**DIRECTIONS**
Reproduce every entry that follows word for word, but omit the images.

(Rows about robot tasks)
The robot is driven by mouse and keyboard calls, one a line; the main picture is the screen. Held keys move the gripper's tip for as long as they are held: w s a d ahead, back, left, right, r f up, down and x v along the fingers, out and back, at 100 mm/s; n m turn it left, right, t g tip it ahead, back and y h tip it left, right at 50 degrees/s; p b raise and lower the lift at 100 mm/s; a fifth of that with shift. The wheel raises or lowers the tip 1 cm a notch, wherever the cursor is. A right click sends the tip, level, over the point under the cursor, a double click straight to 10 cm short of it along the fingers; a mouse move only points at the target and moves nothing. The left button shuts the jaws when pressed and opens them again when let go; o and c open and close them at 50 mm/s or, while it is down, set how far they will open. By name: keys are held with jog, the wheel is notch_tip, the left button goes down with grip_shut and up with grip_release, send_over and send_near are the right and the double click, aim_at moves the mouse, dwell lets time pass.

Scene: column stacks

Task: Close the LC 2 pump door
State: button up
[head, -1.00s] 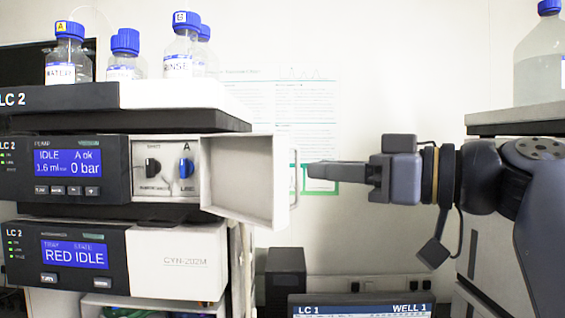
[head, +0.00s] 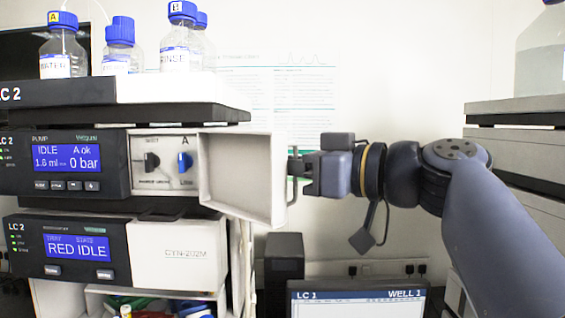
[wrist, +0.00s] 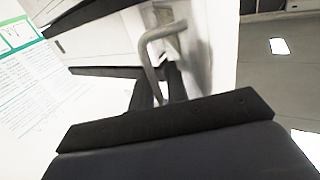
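The LC 2 pump (head: 65,163) has a dark front with a blue screen reading IDLE and 0 bar. Its pale, box-like door (head: 238,178) stands open, swung out to the right of the knob panel. A grey bar handle (head: 291,180) is on the door's right side. My gripper (head: 298,166) is at this handle, coming from the right. In the wrist view the handle (wrist: 152,68) runs down between the dark fingers (wrist: 160,90). Whether the fingers press on the bar or only stand around it is unclear.
Bottles (head: 119,45) stand on the LC 2 top above the pump. An LC 1 screen (head: 358,303) is below my arm. Grey stacked units (head: 520,135) stand at the right. A poster (head: 275,90) hangs on the wall behind.

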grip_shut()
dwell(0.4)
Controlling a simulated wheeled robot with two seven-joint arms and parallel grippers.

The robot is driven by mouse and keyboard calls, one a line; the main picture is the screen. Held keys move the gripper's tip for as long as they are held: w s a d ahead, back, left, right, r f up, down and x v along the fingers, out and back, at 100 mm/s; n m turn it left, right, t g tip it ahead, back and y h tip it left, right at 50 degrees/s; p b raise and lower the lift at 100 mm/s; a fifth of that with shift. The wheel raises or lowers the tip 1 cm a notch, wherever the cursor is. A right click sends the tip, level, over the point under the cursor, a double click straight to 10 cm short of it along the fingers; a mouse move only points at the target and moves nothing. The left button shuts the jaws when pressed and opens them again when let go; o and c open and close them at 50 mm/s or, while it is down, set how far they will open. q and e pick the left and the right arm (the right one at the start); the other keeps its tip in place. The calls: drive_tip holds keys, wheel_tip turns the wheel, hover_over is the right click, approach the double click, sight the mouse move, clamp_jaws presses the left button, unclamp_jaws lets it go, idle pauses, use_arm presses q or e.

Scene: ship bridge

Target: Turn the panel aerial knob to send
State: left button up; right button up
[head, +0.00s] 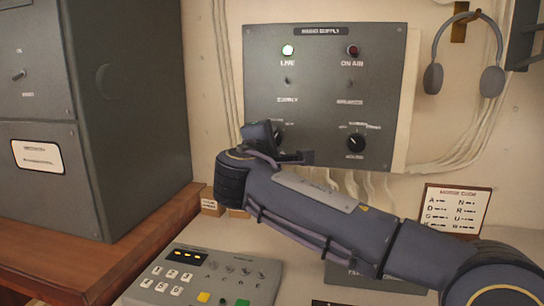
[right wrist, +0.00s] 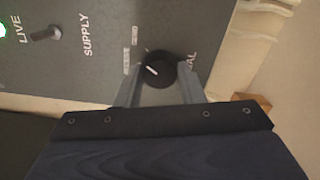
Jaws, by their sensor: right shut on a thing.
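The grey wall panel (head: 325,85) faces me in the head view. Its left lower knob, the aerial knob (head: 278,136), is black and partly hidden behind my right gripper (head: 282,152). In the right wrist view the round knob (right wrist: 157,66) sits between the two fingers of my right gripper (right wrist: 160,78), which is shut on it. The knob's white pointer line aims to the upper left there, towards small labels too blurred to read surely. Part of the aerial label is hidden by a finger. My left gripper is not in view.
A second black knob (head: 356,142) is at the panel's right. The LIVE lamp (head: 288,50) glows pale green; the ON AIR lamp (head: 353,51) is dark red. Headphones (head: 465,55) hang at right. A keypad box (head: 207,277) lies below; a grey cabinet (head: 130,110) stands left.

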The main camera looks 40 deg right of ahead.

**SOLUTION TO THIS EXERCISE**
The robot is driven by mouse and keyboard calls, one a line; the main picture is the screen. Held keys move the gripper's tip for as long as they are held: w s a d ahead, back, left, right, r f up, down and x v along the fingers, out and back, at 100 mm/s; n m turn it left, right, t g tip it ahead, back and y h tip it left, right at 50 degrees/s; p b raise and lower the lift at 100 mm/s; a fifth of that with shift. The wheel raises or lowers the tip 1 cm a notch, wherever the cursor is. A right click sends the tip, level, over the point under the cursor, a double click straight to 10 cm short of it along the fingers; a mouse move only points at the target and moves nothing. The left button shuts the jaws when pressed and opens them again when let go; o and c open and close them at 50 mm/s or, while it is down, set how far they will open. By name: keys are held with jog, the wheel is notch_tip, the left button goes down with grip_shut and up with grip_release, send_over and send_near are the right and the double click, aim_at moves the mouse, dwell lets time pass.

Scene: column stacks

Task: Close the LC 2 pump door
State: button up
[head, -1.00s] 
[head, +0.00s] 
[wrist, +0.00s] 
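The LC 2 pump (head: 65,163) has a dark front with a blue screen reading IDLE and 0 bar. Its pale, box-like door (head: 238,178) stands open, swung out to the right of the knob panel. A grey bar handle (head: 291,180) is on the door's right side. My gripper (head: 298,166) is at this handle, coming from the right. In the wrist view the handle (wrist: 152,68) runs down between the dark fingers (wrist: 160,90). Whether the fingers press on the bar or only stand around it is unclear.
Bottles (head: 119,45) stand on the LC 2 top above the pump. An LC 1 screen (head: 358,303) is below my arm. Grey stacked units (head: 520,135) stand at the right. A poster (head: 275,90) hangs on the wall behind.

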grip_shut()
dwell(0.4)
Controlling a simulated wheeled robot with two seven-joint arms and parallel grippers.

The robot is driven by mouse and keyboard calls, one a line; the main picture is the screen. Held keys move the gripper's tip for as long as they are held: w s a d ahead, back, left, right, r f up, down and x v along the fingers, out and back, at 100 mm/s; n m turn it left, right, t g tip it ahead, back and y h tip it left, right at 50 degrees/s; p b raise and lower the lift at 100 mm/s; a fifth of that with shift. The wheel raises or lowers the tip 1 cm a notch, wherever the cursor is. A right click sends the tip, level, over the point under the cursor, a double click straight to 10 cm short of it along the fingers; a mouse move only points at the target and moves nothing. The left button shuts the jaws when pressed and opens them again when let go; o and c open and close them at 50 mm/s or, while it is down, set how far they will open. q and e pick the left and the right arm (the right one at the start); the other keeps its tip in place. The calls: drive_tip holds keys, wheel_tip turns the wheel, hover_over is the right click, approach the double click, sight the mouse move, clamp_jaws presses the left button, unclamp_jaws lets it go, idle pauses, use_arm presses q or e.

Scene: ship bridge

Target: Turn the panel aerial knob to send
State: left button up; right button up
[head, +0.00s] 
[right wrist, +0.00s] 
Jaws, by their sensor: right shut on a thing.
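The grey wall panel (head: 325,85) faces me in the head view. Its left lower knob, the aerial knob (head: 278,136), is black and partly hidden behind my right gripper (head: 282,152). In the right wrist view the round knob (right wrist: 157,66) sits between the two fingers of my right gripper (right wrist: 160,78), which is shut on it. The knob's white pointer line aims to the upper left there, towards small labels too blurred to read surely. Part of the aerial label is hidden by a finger. My left gripper is not in view.
A second black knob (head: 356,142) is at the panel's right. The LIVE lamp (head: 288,50) glows pale green; the ON AIR lamp (head: 353,51) is dark red. Headphones (head: 465,55) hang at right. A keypad box (head: 207,277) lies below; a grey cabinet (head: 130,110) stands left.

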The main camera looks 40 deg right of ahead.

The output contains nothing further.